A fresh poll from Finland's local government advocacy group asking Finnish residents to rank the country's 12 past and present presidents suggests that Finnish Presidents Urho Kekkonen, Sauli Niinistö and Mauno Koivisto are held in the highest regard among Finland's residents.
Over 1,000 survey respondents were asked to answer the question: "Which three of Finland's 12 presidents do you hold in the highest regard?"

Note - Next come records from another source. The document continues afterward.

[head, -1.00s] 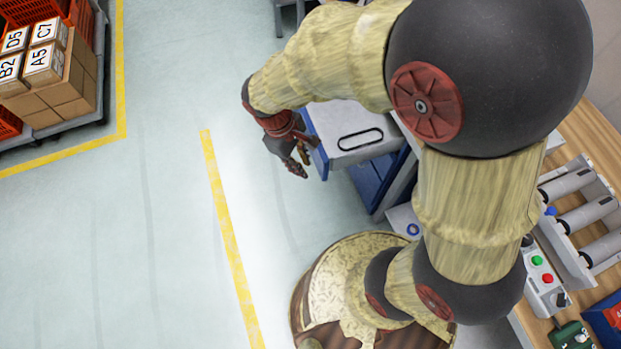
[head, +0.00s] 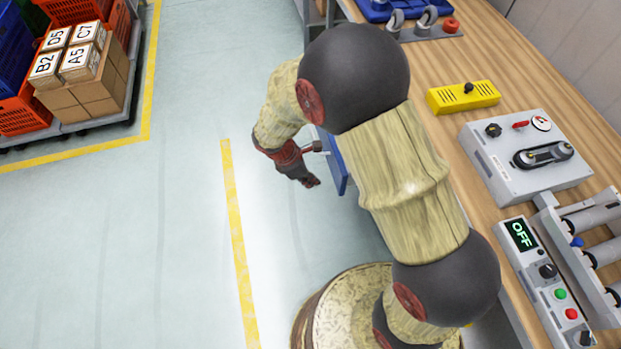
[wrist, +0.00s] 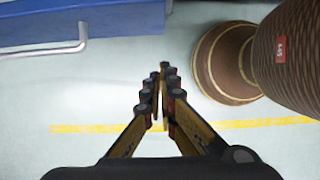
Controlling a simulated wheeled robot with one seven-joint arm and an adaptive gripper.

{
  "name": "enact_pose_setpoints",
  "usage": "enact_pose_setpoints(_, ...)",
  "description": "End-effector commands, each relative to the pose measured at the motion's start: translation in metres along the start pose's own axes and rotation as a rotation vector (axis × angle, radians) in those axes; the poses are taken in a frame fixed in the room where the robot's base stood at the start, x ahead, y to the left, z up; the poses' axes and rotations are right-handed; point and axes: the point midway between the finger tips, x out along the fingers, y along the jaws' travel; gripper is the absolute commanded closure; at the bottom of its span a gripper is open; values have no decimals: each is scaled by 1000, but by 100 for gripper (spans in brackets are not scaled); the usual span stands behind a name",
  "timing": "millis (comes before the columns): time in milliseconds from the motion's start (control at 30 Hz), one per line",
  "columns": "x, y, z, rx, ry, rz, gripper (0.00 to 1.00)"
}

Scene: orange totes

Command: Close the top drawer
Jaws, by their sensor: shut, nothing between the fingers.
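My gripper (head: 312,183) is in front of the blue panel, near the handle. In the wrist view my gripper (wrist: 163,72) has its fingers together and empty, to the right of the handle and apart from it.
A wooden workbench (head: 440,68) with a grey control box (head: 525,155), a yellow device (head: 463,97) and rollers runs along the right. Boxes (head: 75,60) and orange crates stand on a cart at the left. The floor (head: 185,200) between is clear.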

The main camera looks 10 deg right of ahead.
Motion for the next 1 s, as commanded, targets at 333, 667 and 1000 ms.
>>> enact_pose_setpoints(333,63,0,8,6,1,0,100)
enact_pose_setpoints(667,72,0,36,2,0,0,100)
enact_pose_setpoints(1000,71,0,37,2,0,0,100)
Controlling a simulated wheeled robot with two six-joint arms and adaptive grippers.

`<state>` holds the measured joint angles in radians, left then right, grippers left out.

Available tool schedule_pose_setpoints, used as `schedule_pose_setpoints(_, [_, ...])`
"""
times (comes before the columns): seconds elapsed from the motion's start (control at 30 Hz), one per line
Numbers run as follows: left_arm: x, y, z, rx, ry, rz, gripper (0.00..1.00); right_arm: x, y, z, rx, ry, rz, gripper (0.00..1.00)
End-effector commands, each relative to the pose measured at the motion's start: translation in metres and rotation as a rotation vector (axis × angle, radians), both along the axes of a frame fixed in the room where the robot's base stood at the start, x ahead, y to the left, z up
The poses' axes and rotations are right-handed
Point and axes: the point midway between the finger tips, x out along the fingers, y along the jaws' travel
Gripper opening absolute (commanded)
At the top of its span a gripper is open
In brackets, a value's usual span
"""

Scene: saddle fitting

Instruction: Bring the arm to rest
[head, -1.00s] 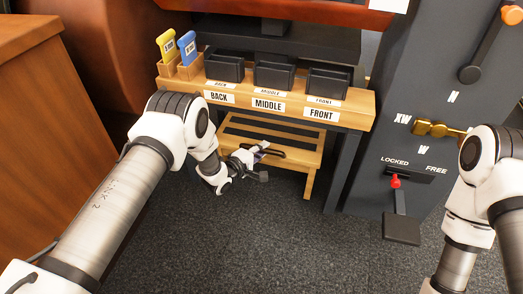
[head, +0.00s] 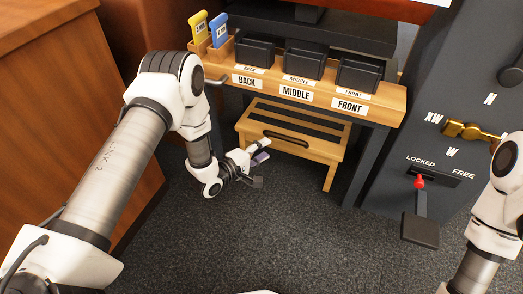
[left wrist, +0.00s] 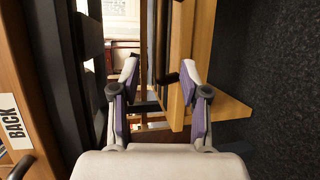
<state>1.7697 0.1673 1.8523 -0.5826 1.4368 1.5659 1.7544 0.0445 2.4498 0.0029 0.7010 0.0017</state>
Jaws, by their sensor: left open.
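My left arm comes in from the left in the head view and hangs down in front of the bench. My left gripper (head: 264,151) is low over the carpet, at the left front of the wooden step stool (head: 247,130). In the left wrist view the left gripper (left wrist: 160,76) has its two purple-grey fingers spread, with nothing held between them. Part of my right arm shows at the right edge of the head view; its gripper is out of the picture.
A wooden bench (head: 387,111) carries black bins labelled BACK (head: 254,52), MIDDLE (head: 305,60) and FRONT (head: 360,73). Yellow (head: 198,26) and blue (head: 219,31) tags stand at its left. A grey machine (head: 450,97) with levers stands right. Carpet (head: 290,225) in front is clear.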

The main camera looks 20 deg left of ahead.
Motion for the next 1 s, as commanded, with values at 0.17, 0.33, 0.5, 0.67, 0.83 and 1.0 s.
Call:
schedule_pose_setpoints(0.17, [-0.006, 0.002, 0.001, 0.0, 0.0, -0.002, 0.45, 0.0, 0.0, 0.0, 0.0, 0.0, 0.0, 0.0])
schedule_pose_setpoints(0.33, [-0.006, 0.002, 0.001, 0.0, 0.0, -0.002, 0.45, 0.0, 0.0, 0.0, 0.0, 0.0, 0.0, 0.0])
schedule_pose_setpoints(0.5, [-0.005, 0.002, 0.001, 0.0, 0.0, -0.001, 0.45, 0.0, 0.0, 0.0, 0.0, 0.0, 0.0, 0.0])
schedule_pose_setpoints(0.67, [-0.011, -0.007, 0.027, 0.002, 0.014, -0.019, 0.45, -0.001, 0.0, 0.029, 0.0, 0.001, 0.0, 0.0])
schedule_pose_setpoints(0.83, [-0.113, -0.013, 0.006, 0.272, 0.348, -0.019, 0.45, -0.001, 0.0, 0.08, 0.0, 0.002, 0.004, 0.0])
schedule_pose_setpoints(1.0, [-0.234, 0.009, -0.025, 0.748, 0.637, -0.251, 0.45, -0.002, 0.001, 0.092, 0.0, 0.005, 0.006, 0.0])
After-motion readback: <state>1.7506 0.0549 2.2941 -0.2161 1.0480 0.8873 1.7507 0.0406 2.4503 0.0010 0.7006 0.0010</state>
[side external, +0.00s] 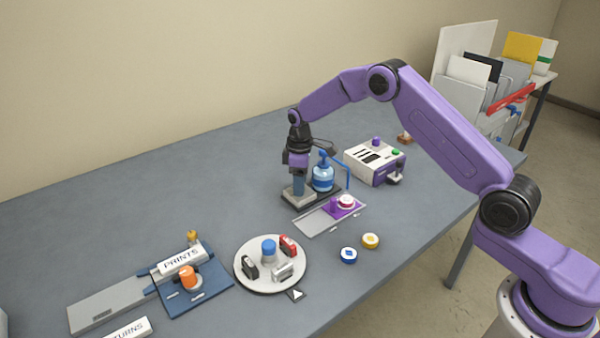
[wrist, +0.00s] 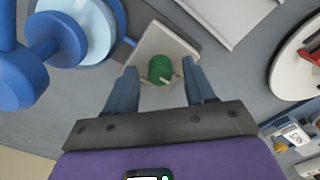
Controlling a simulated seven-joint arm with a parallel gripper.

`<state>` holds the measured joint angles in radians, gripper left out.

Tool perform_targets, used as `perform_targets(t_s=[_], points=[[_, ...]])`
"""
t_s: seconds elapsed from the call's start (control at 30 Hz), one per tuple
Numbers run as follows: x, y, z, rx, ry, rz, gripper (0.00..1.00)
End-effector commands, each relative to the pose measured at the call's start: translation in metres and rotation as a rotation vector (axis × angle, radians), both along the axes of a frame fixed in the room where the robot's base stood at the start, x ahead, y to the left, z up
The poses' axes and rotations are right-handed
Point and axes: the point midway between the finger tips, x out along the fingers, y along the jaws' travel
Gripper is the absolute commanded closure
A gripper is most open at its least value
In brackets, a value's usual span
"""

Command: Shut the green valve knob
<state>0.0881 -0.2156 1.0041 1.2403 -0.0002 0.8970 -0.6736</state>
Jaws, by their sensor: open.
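The green valve knob (wrist: 160,66) shows in the wrist view as a round green cap with a small pale pointer at its lower right. It sits on a pale square block (wrist: 148,44). My gripper (wrist: 161,76) is open, with one blue finger on each side of the knob and a visible gap to each. I cannot tell whether the fingertips are level with the knob. In the side view my gripper (side external: 298,188) points down over the pale block (side external: 287,195), and the knob is hidden there.
A blue bottle (side external: 322,181) with a blue pipe stands close beside my gripper. A grey tray (side external: 318,222) with a purple section lies in front. A white and purple machine (side external: 358,172) is at the right, and a round turntable (side external: 250,284) is at the front left.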

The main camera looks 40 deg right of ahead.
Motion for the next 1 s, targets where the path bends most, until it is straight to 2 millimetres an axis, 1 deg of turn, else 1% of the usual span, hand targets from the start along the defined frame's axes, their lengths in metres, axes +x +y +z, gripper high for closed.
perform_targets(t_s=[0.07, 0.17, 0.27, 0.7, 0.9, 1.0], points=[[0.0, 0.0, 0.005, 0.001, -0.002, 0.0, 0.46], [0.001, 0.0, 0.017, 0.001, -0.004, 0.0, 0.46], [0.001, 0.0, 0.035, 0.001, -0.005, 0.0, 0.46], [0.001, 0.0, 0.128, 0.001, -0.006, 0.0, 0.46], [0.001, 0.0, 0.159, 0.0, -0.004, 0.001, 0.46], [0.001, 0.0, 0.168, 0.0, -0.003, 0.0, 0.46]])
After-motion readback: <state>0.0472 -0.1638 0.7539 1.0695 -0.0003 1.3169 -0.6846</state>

Urho Kekkonen, who served as the eighth Finnish President for over a quarter of a century – from 1956 to 1982 – took first place. This is because close to half (49 percent) of the respondents named Kekkonen as one of their top three. The Centre Party strongman continued his predecessor's policy of active diplomacy with the Communist Bloc during his astounding five terms in office, while at the same time steering Finland towards deeper European integration.
Current President Sauli Niinistö, first elected in 2012 and now seeking re-election for a second term, was not far behind, gaining a mention in the top three from 45 percent of the survey respondents. He is Finland's first centre-right National Coalition Party candidate to serve in the office of president.
Third place (35 percent) went to Mauno Koivisto, who served as the ninth President of Finland from 1982 to 1994. Social Democrat Koivisto wrangled Finland's tricky diplomatic relations during the Cold War era. He passed away in May of 2017 at the age of 93, and his state funeral attracted tens of thousands of mourners.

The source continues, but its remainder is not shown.